--- START EXTRACTED INFORMATION ---

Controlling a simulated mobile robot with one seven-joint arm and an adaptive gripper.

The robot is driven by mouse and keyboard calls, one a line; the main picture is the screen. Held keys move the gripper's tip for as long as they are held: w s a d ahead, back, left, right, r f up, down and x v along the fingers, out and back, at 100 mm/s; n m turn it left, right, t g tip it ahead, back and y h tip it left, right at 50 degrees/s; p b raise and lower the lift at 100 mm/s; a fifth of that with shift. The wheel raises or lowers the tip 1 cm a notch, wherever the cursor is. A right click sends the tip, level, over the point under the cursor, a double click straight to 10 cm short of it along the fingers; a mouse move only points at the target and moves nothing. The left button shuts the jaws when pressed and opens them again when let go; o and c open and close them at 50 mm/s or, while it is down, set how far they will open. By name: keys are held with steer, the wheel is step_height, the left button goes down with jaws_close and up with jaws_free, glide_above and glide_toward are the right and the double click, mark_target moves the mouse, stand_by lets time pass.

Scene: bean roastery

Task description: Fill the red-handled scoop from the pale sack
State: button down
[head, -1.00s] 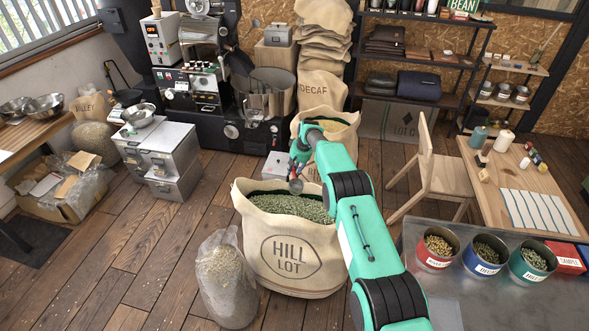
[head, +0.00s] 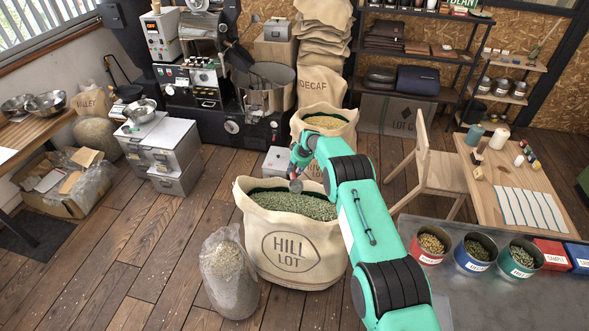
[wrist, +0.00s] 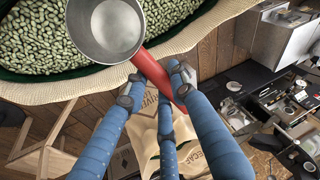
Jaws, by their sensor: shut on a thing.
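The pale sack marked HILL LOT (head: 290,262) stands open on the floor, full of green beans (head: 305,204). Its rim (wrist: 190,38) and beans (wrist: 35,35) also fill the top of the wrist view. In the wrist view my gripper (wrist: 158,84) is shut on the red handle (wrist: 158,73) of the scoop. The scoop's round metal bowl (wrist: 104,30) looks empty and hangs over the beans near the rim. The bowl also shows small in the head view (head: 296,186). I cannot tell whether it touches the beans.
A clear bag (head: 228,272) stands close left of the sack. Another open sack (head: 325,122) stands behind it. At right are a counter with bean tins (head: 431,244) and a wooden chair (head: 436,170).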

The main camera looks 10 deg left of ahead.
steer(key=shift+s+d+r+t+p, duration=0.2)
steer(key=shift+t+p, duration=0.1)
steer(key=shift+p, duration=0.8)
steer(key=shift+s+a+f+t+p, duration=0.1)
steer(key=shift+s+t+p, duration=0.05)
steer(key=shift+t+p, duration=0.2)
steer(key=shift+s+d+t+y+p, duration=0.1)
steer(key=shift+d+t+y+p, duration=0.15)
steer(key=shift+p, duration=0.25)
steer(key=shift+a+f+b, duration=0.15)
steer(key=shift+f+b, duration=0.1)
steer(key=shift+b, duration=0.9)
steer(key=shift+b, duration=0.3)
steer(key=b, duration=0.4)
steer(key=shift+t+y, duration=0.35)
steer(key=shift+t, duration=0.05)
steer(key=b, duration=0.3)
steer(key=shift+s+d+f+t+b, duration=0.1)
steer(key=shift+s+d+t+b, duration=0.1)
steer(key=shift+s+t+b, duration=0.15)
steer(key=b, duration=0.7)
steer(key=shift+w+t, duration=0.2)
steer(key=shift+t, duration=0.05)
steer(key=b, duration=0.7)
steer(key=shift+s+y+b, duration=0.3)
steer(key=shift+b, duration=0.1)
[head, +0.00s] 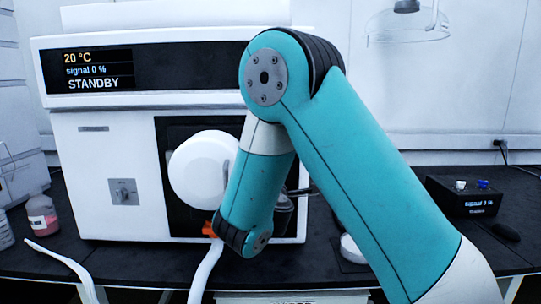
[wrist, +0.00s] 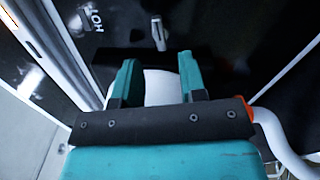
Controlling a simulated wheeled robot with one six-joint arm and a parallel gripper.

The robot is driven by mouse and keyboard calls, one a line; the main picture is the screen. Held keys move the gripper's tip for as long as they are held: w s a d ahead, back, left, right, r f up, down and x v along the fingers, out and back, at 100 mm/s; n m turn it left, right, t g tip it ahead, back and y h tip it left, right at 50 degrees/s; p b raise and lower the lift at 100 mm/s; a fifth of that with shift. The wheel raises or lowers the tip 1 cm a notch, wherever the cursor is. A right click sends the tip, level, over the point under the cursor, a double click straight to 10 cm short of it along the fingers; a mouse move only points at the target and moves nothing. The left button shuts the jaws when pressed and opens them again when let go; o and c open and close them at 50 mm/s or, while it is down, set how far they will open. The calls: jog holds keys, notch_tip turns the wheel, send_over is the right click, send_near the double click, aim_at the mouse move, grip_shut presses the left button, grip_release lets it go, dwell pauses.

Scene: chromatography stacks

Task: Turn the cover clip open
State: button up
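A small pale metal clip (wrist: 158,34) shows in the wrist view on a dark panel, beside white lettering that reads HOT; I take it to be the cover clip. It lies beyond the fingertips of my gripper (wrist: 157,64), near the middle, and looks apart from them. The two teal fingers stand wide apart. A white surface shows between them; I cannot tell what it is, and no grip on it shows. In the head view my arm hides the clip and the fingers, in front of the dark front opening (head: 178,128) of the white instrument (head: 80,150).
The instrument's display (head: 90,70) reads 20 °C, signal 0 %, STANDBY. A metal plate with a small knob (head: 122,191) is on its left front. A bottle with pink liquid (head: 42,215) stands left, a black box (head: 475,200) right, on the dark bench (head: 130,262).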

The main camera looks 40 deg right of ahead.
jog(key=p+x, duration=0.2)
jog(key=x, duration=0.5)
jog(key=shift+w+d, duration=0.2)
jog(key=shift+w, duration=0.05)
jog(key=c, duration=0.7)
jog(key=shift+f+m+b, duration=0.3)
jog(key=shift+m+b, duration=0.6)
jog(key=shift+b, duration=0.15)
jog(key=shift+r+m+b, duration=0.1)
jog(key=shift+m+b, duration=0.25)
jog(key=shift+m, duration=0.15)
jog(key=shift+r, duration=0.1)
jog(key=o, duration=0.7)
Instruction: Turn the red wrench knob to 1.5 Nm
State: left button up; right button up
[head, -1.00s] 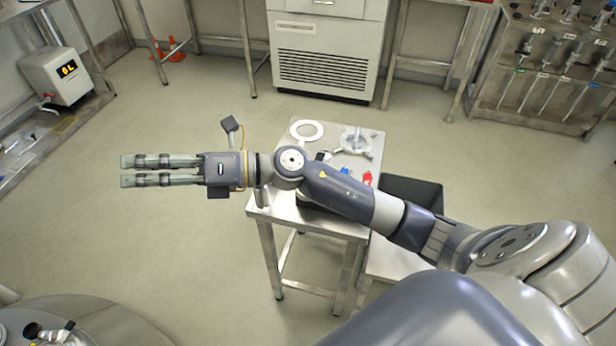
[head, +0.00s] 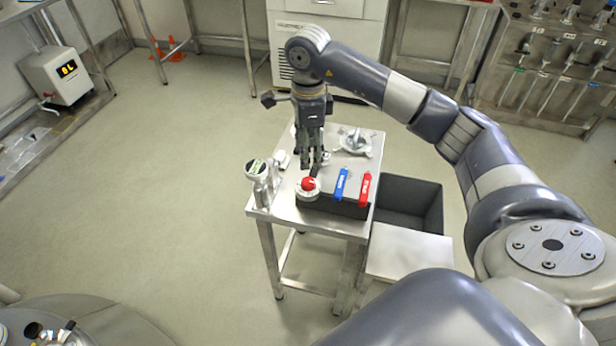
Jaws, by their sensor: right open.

--- END EXTRACTED INFORMATION ---
--- START EXTRACTED INFORMATION ---

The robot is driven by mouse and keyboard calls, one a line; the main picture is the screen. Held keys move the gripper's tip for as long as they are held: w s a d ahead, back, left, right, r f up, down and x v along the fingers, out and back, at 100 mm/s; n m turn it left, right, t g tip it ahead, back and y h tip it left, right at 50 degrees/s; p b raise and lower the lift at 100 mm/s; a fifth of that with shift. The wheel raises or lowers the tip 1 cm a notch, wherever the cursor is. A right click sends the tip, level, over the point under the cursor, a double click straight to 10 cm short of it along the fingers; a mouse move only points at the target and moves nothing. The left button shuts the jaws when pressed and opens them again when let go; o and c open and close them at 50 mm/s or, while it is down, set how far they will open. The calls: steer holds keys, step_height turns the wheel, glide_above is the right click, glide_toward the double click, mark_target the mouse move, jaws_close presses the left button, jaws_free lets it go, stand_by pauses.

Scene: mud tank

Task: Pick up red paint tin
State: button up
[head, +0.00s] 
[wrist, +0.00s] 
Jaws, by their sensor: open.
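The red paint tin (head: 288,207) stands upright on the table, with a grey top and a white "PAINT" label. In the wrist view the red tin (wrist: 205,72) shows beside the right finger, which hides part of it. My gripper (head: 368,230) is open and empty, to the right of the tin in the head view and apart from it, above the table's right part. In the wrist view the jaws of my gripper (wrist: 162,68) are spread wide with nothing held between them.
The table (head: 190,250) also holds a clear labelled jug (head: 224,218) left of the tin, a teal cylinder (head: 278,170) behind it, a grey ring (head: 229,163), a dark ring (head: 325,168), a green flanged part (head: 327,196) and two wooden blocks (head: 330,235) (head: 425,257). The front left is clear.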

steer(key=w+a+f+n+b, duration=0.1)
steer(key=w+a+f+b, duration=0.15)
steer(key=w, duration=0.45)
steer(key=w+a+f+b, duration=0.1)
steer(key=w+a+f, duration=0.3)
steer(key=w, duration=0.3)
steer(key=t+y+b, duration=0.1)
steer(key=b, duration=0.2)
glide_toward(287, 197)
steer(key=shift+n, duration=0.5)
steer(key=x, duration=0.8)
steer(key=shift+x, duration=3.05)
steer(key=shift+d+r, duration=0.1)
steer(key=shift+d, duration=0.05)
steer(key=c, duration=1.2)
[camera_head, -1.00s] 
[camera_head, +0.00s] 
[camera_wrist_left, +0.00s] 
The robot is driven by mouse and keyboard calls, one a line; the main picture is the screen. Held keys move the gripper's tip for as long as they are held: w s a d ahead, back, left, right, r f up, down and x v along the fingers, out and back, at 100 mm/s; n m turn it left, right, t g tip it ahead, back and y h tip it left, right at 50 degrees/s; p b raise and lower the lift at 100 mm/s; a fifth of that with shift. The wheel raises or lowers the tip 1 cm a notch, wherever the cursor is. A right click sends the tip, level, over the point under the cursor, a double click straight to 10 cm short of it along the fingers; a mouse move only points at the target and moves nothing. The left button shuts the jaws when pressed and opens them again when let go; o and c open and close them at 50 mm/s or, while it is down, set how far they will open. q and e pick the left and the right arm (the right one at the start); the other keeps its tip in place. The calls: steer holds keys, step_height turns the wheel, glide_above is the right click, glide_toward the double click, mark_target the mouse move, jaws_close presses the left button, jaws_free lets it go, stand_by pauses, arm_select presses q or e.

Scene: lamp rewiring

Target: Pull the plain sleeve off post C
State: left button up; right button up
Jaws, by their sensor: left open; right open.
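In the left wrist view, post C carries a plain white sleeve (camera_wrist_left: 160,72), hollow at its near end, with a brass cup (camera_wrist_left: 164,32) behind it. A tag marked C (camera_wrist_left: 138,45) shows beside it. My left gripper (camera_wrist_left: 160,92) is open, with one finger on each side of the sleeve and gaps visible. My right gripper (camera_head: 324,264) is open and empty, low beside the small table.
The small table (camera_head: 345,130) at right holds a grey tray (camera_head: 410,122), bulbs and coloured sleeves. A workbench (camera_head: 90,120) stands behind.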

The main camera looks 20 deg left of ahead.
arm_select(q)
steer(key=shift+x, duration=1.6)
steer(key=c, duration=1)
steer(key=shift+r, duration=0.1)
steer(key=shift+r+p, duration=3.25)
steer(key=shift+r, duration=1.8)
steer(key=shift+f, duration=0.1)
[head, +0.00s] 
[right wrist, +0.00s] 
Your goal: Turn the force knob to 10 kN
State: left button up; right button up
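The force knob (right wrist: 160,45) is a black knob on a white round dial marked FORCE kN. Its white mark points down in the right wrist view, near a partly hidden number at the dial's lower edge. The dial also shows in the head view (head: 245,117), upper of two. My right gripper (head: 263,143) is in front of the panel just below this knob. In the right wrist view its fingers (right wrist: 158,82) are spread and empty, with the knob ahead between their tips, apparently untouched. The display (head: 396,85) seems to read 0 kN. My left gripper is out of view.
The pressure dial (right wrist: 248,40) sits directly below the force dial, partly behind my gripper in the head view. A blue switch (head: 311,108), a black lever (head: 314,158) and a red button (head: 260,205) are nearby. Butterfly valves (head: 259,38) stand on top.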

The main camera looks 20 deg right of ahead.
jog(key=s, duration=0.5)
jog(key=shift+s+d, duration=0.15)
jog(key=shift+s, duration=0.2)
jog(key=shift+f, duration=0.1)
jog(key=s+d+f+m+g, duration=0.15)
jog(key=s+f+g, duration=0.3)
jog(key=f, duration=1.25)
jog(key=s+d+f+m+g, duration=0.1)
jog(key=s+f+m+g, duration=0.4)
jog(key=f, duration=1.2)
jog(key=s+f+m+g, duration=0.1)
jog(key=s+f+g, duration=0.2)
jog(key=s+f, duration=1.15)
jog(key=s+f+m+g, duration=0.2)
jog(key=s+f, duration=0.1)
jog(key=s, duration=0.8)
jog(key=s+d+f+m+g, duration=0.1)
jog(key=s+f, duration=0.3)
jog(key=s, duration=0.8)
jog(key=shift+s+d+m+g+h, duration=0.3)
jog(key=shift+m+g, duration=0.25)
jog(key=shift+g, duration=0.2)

--- END EXTRACTED INFORMATION ---

Of the lines in the entries, how many include the word "Scene"? State only the number.

- [IN RESPONSE]:
4